Effect of operating parameters on the structural growth of ZnAl layered double hydroxide on AA6082 and corresponding corrosion resistance properties

In this study, a series of ZnAl layered double hydroxide (ZnAl-LDH) thin films were synthesized on an AA6082 alloy by a single-step hydrothermal process at different synthesis parameters, including reaction temperature, reaction time, pH, and the relation between the LDH structural variations, and the corresponding corrosion resistance properties are briefly reported. The as-prepared synthetic coatings were characterized by scanning electron microscopy and X-ray diffraction. The corresponding corrosion properties were evaluated through potentiodynamic polarization curves and through electrochemical impedance spectra.
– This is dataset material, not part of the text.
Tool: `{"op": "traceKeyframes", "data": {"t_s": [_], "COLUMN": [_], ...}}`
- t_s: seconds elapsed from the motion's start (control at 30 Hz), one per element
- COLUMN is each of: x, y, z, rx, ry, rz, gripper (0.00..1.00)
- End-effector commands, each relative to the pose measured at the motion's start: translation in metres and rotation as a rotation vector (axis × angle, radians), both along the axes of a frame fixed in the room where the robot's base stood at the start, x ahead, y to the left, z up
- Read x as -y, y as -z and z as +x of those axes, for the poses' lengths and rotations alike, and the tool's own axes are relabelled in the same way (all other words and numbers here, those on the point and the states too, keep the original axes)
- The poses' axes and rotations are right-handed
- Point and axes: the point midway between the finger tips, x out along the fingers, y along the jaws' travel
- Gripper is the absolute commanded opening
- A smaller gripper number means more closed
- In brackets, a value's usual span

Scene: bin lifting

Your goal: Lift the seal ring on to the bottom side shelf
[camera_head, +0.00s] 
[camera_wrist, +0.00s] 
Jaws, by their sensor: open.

The findings demonstrated that synthesis parameter variations impart an influential effect on the geometry of LDH, film thickness, and structural morphologies which have a significant impact on LDH corrosion resistance properties. The ZnAl-LDH corrosion resistance was found to increase with respect to extended high temperature and aging time, while the synthetic pH conditions also promoted LDH growth and film thickness, relative to lower-pH reaction conditions. The optimization results are attributed to high ZnAl-LDH corrosion resistance and act as a strong barrier film and ion-exchange surface area. The ZnAl-LDH films at 80 degrees C-18r-6.5pH have shown much lower corrosion current density compared to bare AA6082, and a decrease of up to five orders of magnitude is observed.